Bake uncovered for 10 to 12 minutes or until sauce is bubbling.
Note: This dish is great served with a side salad and crusty french rolls.
Make Ahead Chicken
2 to 2 1/2 lbs boneless skinless chicken
1/2 cup honey
1/2 cup Dijon mustard
1 tbsp curry powder
2 tbsp Worcestershire sauce
The evening before you plan to bake and eat chicken place it meaty side down in a baking dish.
Mix rest of the ingredients and pour over chicken.
Cover and refrigerate over night.
The next day before baking preheat oven to 350 degrees.

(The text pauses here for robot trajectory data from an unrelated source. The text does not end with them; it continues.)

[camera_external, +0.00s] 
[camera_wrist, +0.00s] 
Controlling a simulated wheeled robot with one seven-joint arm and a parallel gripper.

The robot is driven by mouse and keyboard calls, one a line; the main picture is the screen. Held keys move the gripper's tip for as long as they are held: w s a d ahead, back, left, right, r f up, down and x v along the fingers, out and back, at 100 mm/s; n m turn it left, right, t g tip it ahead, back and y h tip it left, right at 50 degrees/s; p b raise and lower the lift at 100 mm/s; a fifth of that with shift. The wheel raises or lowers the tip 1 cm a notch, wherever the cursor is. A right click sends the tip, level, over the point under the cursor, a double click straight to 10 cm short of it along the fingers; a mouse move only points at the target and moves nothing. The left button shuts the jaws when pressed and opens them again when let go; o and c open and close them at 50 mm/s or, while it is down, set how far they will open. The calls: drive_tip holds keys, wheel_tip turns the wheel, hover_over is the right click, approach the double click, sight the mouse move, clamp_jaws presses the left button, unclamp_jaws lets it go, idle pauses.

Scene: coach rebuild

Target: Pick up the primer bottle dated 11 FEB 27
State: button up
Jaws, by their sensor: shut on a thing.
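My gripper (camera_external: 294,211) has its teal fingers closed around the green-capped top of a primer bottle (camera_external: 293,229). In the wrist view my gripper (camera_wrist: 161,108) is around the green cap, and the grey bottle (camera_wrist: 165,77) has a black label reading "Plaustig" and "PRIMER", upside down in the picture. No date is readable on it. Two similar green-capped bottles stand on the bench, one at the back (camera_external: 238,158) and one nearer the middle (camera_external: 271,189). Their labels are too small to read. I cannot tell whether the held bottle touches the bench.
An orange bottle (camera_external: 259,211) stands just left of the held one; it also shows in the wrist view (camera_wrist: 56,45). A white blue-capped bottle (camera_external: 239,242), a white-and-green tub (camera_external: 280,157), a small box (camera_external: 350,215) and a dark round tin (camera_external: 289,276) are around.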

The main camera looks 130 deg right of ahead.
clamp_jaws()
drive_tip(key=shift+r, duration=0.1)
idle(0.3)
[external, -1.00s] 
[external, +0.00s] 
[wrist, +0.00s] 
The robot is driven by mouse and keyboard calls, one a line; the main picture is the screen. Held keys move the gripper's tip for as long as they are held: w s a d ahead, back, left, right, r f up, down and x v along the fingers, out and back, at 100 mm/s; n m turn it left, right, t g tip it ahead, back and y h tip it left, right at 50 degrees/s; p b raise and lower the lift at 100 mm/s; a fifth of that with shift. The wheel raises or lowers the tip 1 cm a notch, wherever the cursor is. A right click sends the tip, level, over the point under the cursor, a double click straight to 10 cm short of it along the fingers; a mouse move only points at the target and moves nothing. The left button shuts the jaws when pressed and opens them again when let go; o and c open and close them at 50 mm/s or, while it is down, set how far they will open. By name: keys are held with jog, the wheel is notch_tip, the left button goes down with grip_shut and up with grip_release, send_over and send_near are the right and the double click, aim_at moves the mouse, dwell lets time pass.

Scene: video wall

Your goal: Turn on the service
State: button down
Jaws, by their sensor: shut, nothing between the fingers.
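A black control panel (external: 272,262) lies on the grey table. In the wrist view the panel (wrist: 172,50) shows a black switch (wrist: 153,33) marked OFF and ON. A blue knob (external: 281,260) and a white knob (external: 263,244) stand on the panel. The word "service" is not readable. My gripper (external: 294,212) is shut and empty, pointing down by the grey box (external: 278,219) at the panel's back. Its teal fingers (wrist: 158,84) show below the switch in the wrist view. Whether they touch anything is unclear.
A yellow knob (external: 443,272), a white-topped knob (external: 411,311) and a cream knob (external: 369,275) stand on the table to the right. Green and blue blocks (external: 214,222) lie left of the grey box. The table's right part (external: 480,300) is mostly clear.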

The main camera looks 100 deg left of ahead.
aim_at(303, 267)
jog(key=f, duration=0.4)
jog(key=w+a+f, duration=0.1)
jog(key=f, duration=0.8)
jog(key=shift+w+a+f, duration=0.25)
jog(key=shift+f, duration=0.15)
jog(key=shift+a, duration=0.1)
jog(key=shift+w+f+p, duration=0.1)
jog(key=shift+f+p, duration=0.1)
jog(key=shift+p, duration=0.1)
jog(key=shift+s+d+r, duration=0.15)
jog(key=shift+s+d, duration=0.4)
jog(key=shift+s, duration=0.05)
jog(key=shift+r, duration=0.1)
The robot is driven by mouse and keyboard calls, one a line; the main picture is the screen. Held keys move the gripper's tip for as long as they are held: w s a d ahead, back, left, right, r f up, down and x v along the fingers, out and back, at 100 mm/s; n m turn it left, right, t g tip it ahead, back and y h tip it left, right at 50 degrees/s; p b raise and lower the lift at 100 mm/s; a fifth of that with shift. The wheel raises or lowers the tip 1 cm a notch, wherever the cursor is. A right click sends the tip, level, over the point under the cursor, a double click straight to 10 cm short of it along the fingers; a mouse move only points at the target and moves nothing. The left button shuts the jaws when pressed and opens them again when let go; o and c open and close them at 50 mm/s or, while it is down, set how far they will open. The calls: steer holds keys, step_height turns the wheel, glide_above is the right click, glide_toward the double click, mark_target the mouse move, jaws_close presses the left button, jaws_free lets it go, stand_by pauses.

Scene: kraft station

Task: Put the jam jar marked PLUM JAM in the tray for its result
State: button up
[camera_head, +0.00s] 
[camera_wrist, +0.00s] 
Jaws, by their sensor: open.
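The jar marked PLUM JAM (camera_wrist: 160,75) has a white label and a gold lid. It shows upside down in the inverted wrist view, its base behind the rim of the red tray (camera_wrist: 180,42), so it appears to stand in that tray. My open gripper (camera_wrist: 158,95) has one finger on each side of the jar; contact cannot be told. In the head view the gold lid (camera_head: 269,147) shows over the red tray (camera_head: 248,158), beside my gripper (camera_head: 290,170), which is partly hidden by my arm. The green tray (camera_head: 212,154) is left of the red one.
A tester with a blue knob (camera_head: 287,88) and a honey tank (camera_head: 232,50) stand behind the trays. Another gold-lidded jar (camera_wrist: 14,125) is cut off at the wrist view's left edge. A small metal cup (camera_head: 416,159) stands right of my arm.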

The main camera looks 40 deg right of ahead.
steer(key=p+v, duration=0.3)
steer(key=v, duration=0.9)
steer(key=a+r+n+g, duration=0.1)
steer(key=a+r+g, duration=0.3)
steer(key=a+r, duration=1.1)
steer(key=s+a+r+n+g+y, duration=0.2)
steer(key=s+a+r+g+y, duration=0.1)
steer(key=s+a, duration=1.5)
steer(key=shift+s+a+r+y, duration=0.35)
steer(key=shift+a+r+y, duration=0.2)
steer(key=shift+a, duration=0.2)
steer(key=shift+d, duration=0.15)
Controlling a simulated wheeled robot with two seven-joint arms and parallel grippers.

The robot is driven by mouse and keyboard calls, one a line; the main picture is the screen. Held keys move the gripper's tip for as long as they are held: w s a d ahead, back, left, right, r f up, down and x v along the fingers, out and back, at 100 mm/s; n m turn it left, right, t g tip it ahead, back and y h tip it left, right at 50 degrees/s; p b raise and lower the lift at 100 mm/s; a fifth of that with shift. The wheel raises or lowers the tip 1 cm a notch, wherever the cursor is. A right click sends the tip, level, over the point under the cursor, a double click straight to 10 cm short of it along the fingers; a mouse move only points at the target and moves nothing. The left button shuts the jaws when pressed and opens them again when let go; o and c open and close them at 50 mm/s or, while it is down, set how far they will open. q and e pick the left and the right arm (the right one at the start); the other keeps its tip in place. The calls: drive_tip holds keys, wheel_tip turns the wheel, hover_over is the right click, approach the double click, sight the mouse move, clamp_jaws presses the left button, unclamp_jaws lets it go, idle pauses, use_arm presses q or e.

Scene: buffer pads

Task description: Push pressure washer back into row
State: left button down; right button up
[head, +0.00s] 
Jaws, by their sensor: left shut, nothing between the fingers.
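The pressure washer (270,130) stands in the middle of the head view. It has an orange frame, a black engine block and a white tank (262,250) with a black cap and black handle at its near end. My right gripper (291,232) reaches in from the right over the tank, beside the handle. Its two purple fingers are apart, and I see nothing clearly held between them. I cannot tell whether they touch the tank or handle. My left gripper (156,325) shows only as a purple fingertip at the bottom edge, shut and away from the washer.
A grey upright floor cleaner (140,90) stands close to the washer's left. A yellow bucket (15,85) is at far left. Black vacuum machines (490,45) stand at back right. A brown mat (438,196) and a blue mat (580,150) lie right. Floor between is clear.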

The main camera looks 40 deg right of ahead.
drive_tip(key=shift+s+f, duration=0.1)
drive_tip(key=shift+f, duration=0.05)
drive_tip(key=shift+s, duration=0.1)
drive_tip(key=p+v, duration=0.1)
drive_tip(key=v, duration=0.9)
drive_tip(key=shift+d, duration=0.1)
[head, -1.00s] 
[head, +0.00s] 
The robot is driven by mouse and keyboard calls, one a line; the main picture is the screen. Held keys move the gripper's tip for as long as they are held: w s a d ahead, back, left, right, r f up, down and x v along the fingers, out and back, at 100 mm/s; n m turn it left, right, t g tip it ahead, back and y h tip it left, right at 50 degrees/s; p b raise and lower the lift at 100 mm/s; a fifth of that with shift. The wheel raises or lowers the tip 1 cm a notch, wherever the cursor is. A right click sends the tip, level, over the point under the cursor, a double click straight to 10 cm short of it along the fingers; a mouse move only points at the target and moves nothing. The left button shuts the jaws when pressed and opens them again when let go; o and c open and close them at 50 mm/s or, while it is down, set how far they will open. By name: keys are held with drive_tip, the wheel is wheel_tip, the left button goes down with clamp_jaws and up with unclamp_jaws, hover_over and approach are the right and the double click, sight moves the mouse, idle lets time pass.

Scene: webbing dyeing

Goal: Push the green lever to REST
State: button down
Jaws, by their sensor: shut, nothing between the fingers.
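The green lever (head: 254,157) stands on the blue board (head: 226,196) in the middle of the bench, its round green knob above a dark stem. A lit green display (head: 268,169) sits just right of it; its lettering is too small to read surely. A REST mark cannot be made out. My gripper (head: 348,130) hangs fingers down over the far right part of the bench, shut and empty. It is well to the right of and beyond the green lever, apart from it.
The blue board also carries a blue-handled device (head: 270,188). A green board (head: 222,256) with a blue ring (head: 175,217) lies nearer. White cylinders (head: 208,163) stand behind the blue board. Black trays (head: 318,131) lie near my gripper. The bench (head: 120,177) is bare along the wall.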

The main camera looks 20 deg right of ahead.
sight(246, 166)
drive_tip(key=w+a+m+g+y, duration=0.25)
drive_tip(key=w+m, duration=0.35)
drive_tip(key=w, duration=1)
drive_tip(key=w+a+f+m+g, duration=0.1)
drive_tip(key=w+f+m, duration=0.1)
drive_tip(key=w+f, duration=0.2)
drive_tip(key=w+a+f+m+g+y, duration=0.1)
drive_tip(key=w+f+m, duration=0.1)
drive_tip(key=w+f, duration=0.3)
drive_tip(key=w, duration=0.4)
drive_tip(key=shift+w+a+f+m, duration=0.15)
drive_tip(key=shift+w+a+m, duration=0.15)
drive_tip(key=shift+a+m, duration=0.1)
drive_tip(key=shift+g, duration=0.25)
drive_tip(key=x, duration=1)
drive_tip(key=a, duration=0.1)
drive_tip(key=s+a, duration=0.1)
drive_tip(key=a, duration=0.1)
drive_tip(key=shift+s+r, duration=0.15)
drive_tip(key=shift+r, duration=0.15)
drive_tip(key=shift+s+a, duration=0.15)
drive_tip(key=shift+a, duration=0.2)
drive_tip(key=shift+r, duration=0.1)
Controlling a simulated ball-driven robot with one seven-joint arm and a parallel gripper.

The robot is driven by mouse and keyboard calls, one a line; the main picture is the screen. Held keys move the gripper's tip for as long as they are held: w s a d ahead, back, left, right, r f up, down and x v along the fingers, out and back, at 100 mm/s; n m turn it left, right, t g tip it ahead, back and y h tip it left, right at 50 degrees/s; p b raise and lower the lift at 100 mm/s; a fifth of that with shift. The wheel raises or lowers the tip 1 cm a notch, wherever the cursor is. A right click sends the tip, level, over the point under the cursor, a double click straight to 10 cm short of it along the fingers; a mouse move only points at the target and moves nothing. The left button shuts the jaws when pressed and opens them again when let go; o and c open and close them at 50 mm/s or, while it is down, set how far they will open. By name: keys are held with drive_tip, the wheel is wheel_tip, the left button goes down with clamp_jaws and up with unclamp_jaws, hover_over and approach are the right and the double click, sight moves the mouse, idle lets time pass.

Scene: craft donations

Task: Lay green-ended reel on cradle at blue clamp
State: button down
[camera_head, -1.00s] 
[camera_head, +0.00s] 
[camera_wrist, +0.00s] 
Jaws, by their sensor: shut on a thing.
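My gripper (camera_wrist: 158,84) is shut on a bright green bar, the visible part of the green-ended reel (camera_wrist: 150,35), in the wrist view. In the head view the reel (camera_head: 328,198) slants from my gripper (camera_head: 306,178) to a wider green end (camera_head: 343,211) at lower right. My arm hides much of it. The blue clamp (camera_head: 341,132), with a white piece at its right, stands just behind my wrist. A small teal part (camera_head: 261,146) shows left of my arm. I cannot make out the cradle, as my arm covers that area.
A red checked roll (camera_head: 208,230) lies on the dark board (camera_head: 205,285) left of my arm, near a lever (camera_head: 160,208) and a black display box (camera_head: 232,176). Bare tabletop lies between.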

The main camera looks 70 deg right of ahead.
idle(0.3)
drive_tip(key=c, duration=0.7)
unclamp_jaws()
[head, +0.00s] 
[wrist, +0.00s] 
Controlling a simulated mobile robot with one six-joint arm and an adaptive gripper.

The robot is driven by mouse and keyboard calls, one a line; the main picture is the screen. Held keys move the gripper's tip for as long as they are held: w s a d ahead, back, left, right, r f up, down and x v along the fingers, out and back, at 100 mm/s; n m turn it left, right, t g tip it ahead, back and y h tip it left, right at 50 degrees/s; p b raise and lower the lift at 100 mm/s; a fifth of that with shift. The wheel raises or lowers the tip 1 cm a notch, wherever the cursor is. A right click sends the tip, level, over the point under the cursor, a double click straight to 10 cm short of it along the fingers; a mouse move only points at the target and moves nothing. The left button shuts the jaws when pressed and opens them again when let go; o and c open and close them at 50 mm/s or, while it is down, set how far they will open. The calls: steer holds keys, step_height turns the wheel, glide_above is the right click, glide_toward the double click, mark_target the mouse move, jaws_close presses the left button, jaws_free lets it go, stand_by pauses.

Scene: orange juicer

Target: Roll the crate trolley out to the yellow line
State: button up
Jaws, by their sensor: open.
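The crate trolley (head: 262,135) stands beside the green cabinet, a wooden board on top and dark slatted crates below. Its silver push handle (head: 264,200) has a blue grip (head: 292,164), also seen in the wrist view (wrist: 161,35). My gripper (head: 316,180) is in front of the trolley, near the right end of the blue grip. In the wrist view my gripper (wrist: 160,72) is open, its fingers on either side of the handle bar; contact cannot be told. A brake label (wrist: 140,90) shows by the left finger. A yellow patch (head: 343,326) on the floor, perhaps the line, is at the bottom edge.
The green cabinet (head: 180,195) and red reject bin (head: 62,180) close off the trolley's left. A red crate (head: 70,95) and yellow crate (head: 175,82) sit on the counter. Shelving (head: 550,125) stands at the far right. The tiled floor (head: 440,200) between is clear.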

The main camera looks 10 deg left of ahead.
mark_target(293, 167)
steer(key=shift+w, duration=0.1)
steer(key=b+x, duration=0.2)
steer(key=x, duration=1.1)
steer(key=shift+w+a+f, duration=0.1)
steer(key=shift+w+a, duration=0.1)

Turn chicken over so the meaty side is up.
Recover and bake for 1 hour.
Remove chicken from oven and baste with sauce in pan.
Place back into oven, uncovered, for 15 minutes.
Note: Serve with boiled potatoes and a mixed garden vegetable medley.
Chicken Artichoke Bake
2 1/2 - 3 lbs boneless skinless chicken
1 tsp seasoned salt
1 - 2 cups water
1 small jar artichoke hearts, drained
3 tbsp margarine
3 tbsp flour
1 1/2 cup sharp cheddar cheese
1/4 cup Italian bread crumbs
1 tsp thyme
Place chicken pieces, seasoned salt and water in a large pan. Make sure the water covers the chicken.
Cover and simmer for 1 hour.
Cool chicken in pan. When chicken is cooled save stock.
Place chicken in a large casserole dish and drop in artichoke hearts.
Melt butter and blend in flour until it is smooth.
Gradually add 1 cup of the stock you set aside, simmer, stirring constantly until thick and smooth.
Stir in cheese and let it melt.
Pour sauce over the chicken, sprinkle with bread crumbs and thyme.
Dot chicken with small pieces of butter.
Bake for 30 minutes.
Note: Serve with brown rice and steamed asparagus.